Chief Goose Jun 6, 2011 21:00:14 GMT -5
Post by brian on Jun 6, 2011 21:00:14 GMT -5
I saw this 1888 picture in the restaurant, Trappers Kettle, in Belfield ND. It was taken on the famous HT ranch in the North Dakota Badlands. The man sitting, third from the left, is A.C. Huidekoper, a friend of Teddy Roosevelt, and owner of the HT. The Native man, standing on the left, named Goose, caught my eye. Why was he in this picture, and who was he? I had done some research at St Peters' cemetery at Fort Yates prior to this time, and I had seen a marker there of a Chief Goose.
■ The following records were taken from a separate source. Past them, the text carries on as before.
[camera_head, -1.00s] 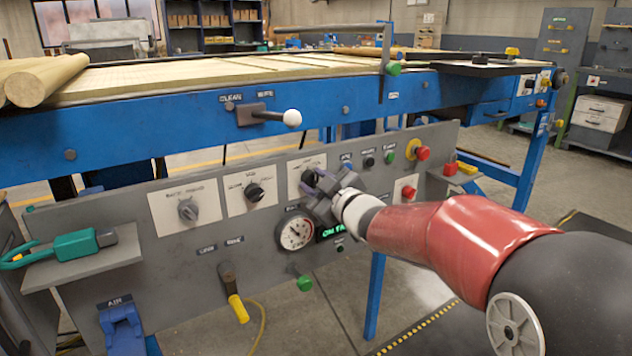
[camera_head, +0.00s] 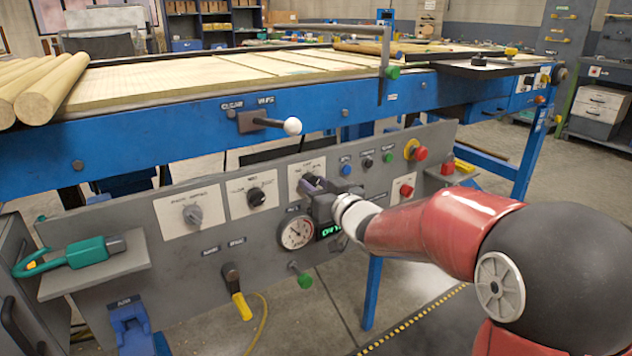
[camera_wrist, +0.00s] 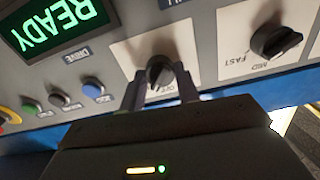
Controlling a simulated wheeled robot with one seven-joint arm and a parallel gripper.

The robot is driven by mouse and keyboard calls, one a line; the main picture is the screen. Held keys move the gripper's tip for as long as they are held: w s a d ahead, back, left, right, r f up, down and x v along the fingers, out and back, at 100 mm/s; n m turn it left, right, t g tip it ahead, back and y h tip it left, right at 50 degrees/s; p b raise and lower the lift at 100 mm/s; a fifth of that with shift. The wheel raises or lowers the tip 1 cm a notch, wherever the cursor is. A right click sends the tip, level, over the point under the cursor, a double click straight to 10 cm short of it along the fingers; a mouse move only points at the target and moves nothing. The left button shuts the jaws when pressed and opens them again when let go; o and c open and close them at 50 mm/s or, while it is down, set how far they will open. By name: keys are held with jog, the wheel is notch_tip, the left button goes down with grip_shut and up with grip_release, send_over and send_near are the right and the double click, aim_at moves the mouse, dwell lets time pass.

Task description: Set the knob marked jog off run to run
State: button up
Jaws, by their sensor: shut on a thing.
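The black knob (camera_wrist: 158,73) sits on a white plate (camera_wrist: 127,50) in the wrist view. Part of a short word shows beside it, too small to read surely. In the head view the same plate (camera_head: 306,166) is on the grey panel, and my gripper covers most of the knob. My gripper (camera_wrist: 159,77) has one finger on each side of the knob and is shut on it. In the head view my gripper (camera_head: 315,187) comes to the panel from the right. I cannot tell which mark the knob points to.
A low-mid-fast knob (camera_wrist: 276,42) is close beside. A round gauge (camera_head: 296,233) and a green READY display (camera_wrist: 52,28) are near my gripper. Blue, black and green buttons (camera_head: 367,163) and a red button (camera_head: 419,153) are to the right. A white-tipped lever (camera_head: 292,126) juts out above.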

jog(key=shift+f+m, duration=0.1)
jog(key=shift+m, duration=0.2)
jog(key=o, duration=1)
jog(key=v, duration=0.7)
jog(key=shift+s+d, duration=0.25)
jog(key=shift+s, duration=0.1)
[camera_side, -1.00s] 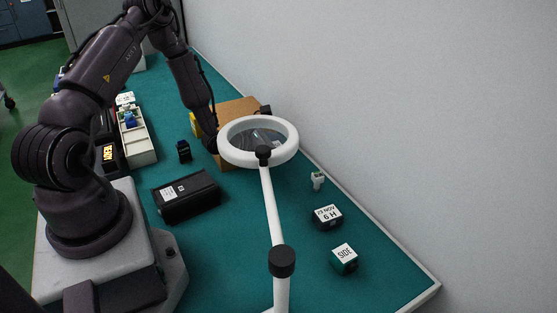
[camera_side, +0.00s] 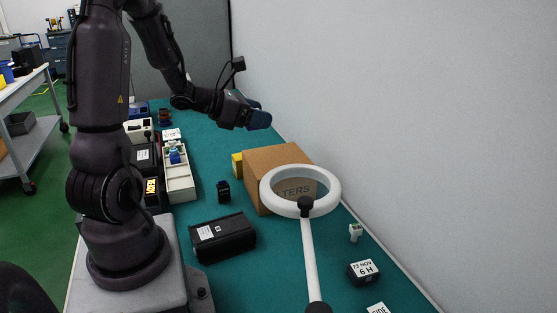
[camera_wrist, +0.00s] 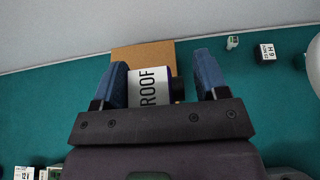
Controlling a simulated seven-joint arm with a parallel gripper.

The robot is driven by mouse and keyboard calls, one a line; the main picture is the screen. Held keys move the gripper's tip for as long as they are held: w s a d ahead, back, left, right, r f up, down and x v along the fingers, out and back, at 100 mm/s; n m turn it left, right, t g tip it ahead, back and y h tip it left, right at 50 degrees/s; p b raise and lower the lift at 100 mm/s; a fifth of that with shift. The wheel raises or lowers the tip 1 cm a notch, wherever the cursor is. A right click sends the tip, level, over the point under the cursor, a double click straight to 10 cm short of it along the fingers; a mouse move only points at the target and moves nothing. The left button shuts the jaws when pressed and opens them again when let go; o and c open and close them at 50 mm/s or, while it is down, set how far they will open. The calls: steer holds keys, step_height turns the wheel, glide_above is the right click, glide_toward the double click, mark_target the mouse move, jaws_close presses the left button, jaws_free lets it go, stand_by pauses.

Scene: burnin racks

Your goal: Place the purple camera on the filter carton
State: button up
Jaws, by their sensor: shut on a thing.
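My gripper (camera_side: 258,117) is raised, above and beyond the far end of the brown filter carton (camera_side: 262,190). In the wrist view my gripper (camera_wrist: 160,82) has its blue fingers on both sides of the purple camera (camera_wrist: 149,88). The camera shows a white label reading ROOF, with dark purple at its edge. In the side view I cannot make the camera out clearly. The carton stands on the teal bench; its lettering ends in TERS, seen through the ring magnifier. The carton's brown top (camera_wrist: 143,55) shows beyond the camera in the wrist view.
The white ring magnifier (camera_side: 275,203) stands in front of the carton. A yellow object (camera_side: 237,165) touches or nears its left side. A black box (camera_side: 222,237), a small black device (camera_side: 223,191) and a pale tray (camera_side: 179,183) lie to the left. The wall is close behind.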

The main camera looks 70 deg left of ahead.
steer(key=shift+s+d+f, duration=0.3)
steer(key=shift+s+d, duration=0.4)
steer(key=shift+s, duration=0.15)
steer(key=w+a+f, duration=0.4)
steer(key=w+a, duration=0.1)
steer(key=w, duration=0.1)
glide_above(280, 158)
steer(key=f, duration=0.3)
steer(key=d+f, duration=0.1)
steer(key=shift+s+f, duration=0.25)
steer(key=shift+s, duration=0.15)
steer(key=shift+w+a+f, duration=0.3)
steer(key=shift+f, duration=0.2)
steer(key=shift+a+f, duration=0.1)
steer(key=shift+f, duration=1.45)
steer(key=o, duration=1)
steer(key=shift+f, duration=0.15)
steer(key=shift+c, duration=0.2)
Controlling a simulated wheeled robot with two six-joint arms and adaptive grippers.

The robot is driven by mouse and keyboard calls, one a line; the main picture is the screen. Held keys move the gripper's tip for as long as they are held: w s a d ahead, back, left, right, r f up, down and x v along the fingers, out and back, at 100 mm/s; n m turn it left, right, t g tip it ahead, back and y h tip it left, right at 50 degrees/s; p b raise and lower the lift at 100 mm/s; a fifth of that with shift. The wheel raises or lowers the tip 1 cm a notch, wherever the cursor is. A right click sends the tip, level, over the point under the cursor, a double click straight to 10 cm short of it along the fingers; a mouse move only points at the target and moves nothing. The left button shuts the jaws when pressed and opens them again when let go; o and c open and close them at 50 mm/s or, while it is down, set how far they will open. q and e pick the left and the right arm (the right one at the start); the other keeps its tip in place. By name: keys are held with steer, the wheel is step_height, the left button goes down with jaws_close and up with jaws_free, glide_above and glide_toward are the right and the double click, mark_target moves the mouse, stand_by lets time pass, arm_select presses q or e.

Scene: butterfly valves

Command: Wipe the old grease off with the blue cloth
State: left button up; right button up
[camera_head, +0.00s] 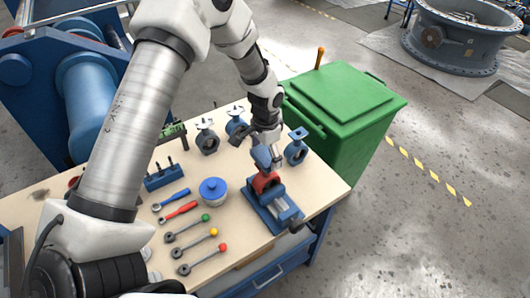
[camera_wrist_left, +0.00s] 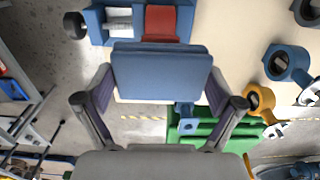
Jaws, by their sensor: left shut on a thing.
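My left gripper (camera_head: 264,137) is shut on the blue cloth (camera_head: 262,157), which shows as a flat folded pad between the two fingers in the left wrist view (camera_wrist_left: 160,74). The cloth is just above the red valve body (camera_head: 265,181), which sits in the blue vise (camera_head: 281,213) near the bench's right edge. I cannot tell whether cloth and valve touch. In the left wrist view the red valve body (camera_wrist_left: 161,22) and the vise (camera_wrist_left: 126,38) show beyond the cloth, partly hidden by it. I cannot make out grease on the valve. My right gripper is not in view.
The bench (camera_head: 240,238) carries a blue-lidded tub (camera_head: 213,190), several coloured-handled tools (camera_head: 187,232) and a blue rack (camera_head: 165,176) left of the vise. A blue-grey valve (camera_head: 296,150) stands close behind it. A green bin (camera_head: 340,105) stands beside the bench.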

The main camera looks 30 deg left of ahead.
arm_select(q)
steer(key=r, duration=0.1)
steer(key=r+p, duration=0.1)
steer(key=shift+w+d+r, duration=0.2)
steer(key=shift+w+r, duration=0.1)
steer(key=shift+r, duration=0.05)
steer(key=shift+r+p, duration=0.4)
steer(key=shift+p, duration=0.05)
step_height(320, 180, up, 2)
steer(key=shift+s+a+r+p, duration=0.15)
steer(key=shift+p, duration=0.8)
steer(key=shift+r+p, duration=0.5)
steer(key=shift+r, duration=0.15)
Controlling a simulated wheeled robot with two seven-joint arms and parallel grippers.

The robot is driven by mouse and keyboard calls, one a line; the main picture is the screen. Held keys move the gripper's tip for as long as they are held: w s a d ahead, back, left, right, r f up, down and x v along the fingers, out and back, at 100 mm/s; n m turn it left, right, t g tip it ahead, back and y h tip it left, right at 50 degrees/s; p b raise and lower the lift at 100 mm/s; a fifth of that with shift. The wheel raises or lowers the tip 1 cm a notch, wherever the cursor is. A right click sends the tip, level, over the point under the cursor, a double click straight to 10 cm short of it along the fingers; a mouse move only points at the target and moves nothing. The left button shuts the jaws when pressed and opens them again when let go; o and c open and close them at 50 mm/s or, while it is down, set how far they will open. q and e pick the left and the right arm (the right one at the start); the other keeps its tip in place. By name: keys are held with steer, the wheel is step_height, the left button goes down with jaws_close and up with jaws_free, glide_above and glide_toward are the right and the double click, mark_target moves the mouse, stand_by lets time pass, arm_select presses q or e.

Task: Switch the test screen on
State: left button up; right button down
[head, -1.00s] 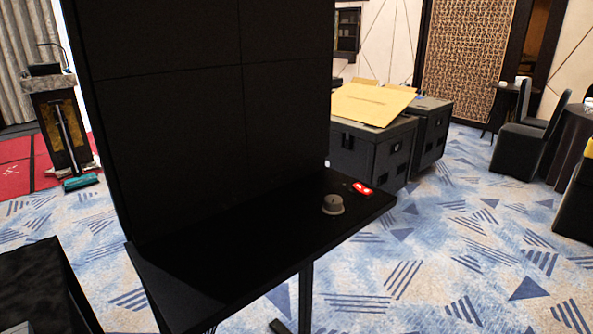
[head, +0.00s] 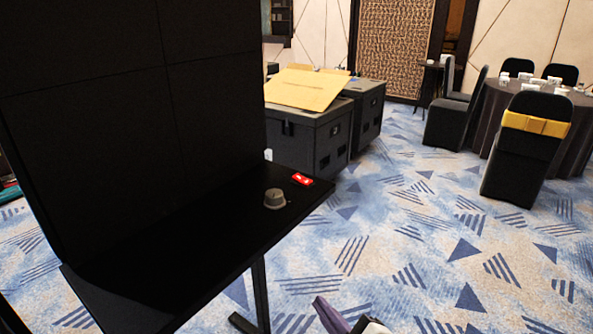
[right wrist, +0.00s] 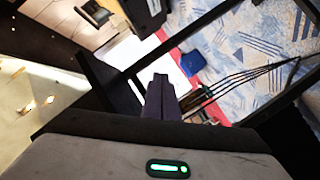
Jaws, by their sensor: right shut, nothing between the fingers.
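The test screen (head: 90,110) is a tall black panel wall with thin seams, at the left of the head view; its face is dark. A black shelf (head: 190,245) juts out below it. Near the shelf's right end are a grey round knob (head: 274,198) and a small red switch (head: 302,179) with white marks. My right gripper (head: 325,306) enters at the bottom edge of the head view, below and to the right of the shelf, apart from it. In the right wrist view its dark purple fingers (right wrist: 160,88) are together and empty. My left gripper is not in view.
Dark cases (head: 310,140) with a yellow board (head: 308,88) on top stand behind the shelf. A black shelf leg (head: 261,295) stands on the patterned carpet. Chairs (head: 527,145) and a round table (head: 575,125) are at the far right. The carpet between is clear.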

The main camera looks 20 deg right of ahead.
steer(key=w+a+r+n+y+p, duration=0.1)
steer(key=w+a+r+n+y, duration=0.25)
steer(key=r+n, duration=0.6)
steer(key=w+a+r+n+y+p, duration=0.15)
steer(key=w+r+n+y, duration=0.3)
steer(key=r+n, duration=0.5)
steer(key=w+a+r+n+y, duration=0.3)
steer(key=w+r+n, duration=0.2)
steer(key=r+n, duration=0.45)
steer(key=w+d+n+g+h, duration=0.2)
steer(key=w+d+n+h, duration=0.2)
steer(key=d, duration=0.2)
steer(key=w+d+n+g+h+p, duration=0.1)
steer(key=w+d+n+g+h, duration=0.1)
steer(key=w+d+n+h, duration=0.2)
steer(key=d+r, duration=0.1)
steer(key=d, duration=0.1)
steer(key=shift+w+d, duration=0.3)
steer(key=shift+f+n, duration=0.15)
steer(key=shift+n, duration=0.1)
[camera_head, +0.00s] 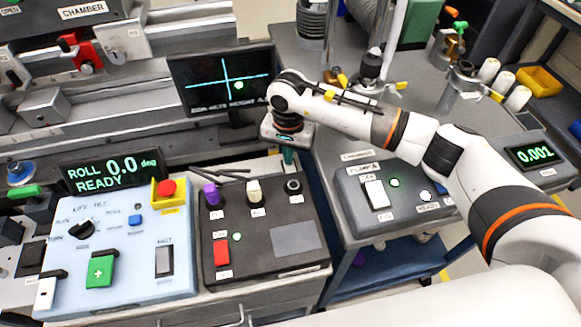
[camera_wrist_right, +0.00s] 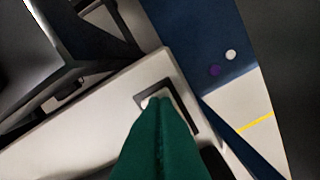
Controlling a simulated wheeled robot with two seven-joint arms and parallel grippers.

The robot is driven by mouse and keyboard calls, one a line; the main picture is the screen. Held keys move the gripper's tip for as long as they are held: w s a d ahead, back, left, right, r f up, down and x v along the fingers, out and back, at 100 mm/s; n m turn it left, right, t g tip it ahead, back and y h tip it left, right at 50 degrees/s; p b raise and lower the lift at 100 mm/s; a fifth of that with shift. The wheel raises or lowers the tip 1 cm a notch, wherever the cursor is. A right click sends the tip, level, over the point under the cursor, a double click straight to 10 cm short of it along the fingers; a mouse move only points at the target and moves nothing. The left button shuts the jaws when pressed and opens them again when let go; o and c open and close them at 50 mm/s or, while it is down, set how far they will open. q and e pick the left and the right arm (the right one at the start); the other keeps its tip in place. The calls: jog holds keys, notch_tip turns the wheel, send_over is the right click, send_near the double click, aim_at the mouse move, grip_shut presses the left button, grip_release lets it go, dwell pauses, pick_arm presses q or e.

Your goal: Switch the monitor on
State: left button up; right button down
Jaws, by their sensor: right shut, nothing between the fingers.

The same Goose that led Custer to the Hidden Wood Creek site (used by the Lakota as a camp site for generations, and was the camp site of Major James McLaughlin and thousands of Lakota on the last buffalo hunt in 1882) outside of Hettinger ND in 1874 on the way to the Black Hills. And Ludlow cave, a sacred site, south of Bowman ND. When Goose led the troops to the cave, the men plundered the offerings left behind. There are petroglyphs nearby, one of Custer's men signed his name which still remains. Goose was used as a scout because of his knowledge of the area. I presume that is why he was at the HT ranch south of Medora ND. In later years Goose would return to the ranch, with others from Standing Rock, on Independence Day, to have a powwow and other related celebrations. Goose died in 1916 on his way home from the Little Missouri, probably on his way home from the HT ranch, but apparently the powwows continued for some years. I know an elderly lady in Bowman ND who still remembers them.